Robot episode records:
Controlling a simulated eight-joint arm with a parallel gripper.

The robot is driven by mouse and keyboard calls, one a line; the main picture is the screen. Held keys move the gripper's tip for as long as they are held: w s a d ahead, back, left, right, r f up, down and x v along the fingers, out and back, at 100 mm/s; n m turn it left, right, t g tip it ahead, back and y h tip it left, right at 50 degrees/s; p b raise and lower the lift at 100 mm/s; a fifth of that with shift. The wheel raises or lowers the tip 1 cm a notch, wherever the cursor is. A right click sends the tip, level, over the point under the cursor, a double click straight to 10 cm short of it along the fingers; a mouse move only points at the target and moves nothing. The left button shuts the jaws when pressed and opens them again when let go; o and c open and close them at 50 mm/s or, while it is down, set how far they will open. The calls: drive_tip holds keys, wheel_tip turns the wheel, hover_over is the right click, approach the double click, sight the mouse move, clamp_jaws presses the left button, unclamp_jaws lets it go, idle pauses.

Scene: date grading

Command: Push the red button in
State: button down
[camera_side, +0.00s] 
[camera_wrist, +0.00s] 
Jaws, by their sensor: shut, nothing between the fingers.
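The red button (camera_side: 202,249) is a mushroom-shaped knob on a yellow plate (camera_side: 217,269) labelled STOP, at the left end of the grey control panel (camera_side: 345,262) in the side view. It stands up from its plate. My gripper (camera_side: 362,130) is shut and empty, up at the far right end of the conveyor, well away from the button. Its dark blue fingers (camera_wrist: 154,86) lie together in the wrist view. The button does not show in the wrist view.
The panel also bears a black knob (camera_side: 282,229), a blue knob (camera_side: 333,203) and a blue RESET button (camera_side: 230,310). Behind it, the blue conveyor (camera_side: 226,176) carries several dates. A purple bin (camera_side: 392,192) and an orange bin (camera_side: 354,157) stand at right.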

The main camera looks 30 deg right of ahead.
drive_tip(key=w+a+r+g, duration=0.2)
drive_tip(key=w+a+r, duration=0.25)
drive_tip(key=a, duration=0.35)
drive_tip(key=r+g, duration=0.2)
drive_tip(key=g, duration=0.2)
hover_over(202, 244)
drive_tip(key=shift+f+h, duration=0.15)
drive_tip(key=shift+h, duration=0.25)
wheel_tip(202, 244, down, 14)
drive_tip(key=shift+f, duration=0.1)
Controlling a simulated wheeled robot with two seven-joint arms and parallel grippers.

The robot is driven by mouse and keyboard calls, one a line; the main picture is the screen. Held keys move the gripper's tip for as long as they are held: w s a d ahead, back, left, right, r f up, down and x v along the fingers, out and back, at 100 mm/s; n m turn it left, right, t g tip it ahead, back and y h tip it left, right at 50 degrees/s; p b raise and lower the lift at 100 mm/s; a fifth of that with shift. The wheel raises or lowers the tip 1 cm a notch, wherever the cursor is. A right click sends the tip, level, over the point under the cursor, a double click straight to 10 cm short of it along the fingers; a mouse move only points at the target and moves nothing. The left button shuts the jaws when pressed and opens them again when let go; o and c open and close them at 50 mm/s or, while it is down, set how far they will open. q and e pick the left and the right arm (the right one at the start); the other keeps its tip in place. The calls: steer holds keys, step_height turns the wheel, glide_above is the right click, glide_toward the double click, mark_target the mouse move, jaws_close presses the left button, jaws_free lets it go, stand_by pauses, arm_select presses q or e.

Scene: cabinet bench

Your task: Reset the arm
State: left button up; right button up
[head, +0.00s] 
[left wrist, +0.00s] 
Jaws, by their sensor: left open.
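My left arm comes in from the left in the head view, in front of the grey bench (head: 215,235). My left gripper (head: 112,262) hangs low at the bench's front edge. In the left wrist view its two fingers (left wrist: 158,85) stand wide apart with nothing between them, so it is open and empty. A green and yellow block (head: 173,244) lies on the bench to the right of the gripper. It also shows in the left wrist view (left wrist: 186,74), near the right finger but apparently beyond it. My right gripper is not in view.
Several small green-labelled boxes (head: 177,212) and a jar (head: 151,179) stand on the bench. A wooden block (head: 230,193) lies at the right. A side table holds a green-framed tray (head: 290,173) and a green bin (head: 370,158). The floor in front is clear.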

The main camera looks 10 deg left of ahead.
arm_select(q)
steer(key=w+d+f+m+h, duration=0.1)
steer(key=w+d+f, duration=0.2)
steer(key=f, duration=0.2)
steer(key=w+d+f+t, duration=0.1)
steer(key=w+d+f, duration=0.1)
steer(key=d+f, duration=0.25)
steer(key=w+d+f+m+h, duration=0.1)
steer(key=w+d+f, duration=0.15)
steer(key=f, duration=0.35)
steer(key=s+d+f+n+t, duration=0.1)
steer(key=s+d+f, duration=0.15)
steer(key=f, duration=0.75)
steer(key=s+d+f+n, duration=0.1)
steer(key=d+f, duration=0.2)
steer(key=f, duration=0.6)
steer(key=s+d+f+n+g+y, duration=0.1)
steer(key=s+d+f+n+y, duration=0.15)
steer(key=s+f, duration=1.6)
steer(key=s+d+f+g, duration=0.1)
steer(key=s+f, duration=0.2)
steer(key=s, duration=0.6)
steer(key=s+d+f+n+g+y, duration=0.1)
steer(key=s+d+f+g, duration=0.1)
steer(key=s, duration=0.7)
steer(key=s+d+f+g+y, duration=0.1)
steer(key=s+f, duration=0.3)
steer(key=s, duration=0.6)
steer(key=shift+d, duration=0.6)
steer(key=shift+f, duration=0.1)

*OBJECTIVE:*
Of the lines above, retype only those from the line containing "Jaws, by their sensor: shut, nothing" through the line containing "Controlling a simulated wheeled", including both, exactly.

*ANSWER FOR THIS EXERCISE:*
Jaws, by their sensor: shut, nothing between the fingers.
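The red button (camera_side: 202,249) is a mushroom-shaped knob on a yellow plate (camera_side: 217,269) labelled STOP, at the left end of the grey control panel (camera_side: 345,262) in the side view. It stands up from its plate. My gripper (camera_side: 362,130) is shut and empty, up at the far right end of the conveyor, well away from the button. Its dark blue fingers (camera_wrist: 154,86) lie together in the wrist view. The button does not show in the wrist view.
The panel also bears a black knob (camera_side: 282,229), a blue knob (camera_side: 333,203) and a blue RESET button (camera_side: 230,310). Behind it, the blue conveyor (camera_side: 226,176) carries several dates. A purple bin (camera_side: 392,192) and an orange bin (camera_side: 354,157) stand at right.

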The main camera looks 30 deg right of ahead.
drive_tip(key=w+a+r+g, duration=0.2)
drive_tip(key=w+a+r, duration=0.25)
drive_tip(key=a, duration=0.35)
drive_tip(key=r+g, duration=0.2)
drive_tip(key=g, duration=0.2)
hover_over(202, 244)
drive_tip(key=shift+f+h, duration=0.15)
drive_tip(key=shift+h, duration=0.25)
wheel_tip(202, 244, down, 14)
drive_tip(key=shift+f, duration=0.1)
Controlling a simulated wheeled robot with two seven-joint arms and parallel grippers.

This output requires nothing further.